Behind the Fat & Muscle

Neghar Fonooni is a coach, a speaker and a writer, but she got my attention, because she is also a fitness model who decided to stop counting calories and obsessing about the scale. The result: she gained about 15 pounds and felt a lot happier:
In 2009 I was 120 pounds and 12 percent body fat. I was ripped out of my mind and also ACTUALLY out of my mind. I counted every last calorie and worked out about two hours per day. I was in an abusive relationship, lacked confidence, and only felt good about myself when I was lean. I weighed myself every single day and allowed that number to dictate how I felt about myself. – Neghar Fonooni
Today, Neghar exercises less and enjoys red wine and local cuisine when she travels. She describes herself as active and strong but no longer “ripped,” and she couldn’t care less. She now coaches other women towards self-love and authenticity. To paraphrase one of my favorite things she’s written: ‘Know how you get a bikini body? Take your body, and put a bikini on it. No diet necessary.
Neghar has been criticized for shaming the uber-fit by publicly describing how miserable she was back in 2009, but in response, she says she in no way means that every person with rippling muscles is unhappy; her point is 12 percent body fat does not necessarily equal happiness, and when she was in pursuit of ultimate lean-ness, she came at it from an unhealthy angle. Life must be balanced with physical, mental and emotional health all considered, and neither body type – the super-hard nor the softer – is better than the other.
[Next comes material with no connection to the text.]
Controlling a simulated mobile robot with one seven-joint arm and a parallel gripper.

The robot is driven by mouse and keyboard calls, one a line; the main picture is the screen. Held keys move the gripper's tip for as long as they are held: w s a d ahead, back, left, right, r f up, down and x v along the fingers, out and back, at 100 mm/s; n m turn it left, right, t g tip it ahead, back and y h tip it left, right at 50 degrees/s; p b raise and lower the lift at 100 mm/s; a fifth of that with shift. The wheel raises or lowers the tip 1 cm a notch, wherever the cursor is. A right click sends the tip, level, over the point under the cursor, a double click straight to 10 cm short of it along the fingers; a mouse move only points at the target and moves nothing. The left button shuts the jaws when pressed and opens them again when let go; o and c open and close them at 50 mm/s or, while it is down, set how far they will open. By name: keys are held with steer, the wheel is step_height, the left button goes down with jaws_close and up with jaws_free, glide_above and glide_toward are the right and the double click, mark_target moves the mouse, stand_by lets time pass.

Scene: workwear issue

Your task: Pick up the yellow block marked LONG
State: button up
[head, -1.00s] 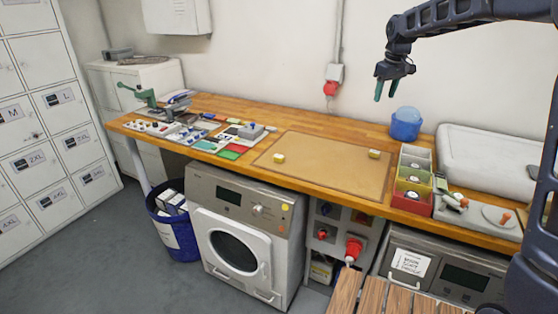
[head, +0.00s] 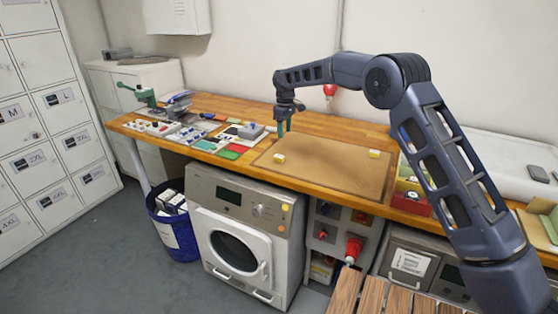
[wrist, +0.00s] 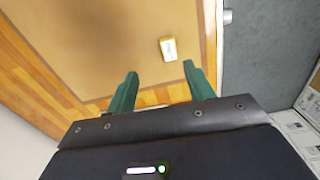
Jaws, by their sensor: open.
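Two small yellow blocks lie on the brown mat (head: 330,188) in the head view. The left block (head: 279,158) is near the mat's left side, and the right block (head: 374,154) is near its right side. I cannot read LONG on either. My gripper (head: 284,128) hangs open and empty above the bench, just behind the left block. In the wrist view, my gripper's green fingers (wrist: 160,70) are spread apart. One yellow block with a pale top (wrist: 168,48) shows beyond the fingertips, apart from them. By its place near the front edge, it appears to be the left block.
A board with coloured tiles and small items (head: 229,155) lies left of the mat. A grey block-like item (head: 251,131) sits at its right end. Compartmented boxes (head: 411,203) stand right of the mat, partly behind my arm. The mat's middle is clear.

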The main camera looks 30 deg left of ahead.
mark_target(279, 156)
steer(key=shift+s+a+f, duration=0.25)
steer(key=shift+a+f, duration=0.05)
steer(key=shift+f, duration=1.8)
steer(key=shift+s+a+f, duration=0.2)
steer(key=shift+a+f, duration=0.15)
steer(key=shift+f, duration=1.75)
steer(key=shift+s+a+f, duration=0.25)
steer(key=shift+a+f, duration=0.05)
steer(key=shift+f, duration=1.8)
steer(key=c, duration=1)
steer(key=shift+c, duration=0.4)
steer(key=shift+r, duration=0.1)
I’m going to take this a step further and say you can’t look at someone and know whether or not they are happy (as in, happy with life in general. If you come upon a stranger screaming at a grocery store clerk, you can safely assume that, in the moment, that person is not happy.)
As soon as we can stop looking at people’s appearances and assuming they are healthy or unhealthy, happy or unhappy, we can begin to see people for what they are – whole, complex, dynamic systems. While generalizations and statistics can be useful when thinking about large groups, dealing with individuals requires the realization that no person fits neatly into one, limited category.
We all do it – make those assumptions based on looks the instant we meet a new person. The trick is not necessarily to berate yourself for those assumptions, but to check yourself. When you see a larger person and assume they don’t eat healthily or see a muscly person and assume they’re stupid or unhappy, give yourself some grace, and then gently remind yourself to suspend that judgment. And, if the opportunity and inclination arises, get to know that person better. You never know what hidden gems you’ll find under whatever their exterior happens to be.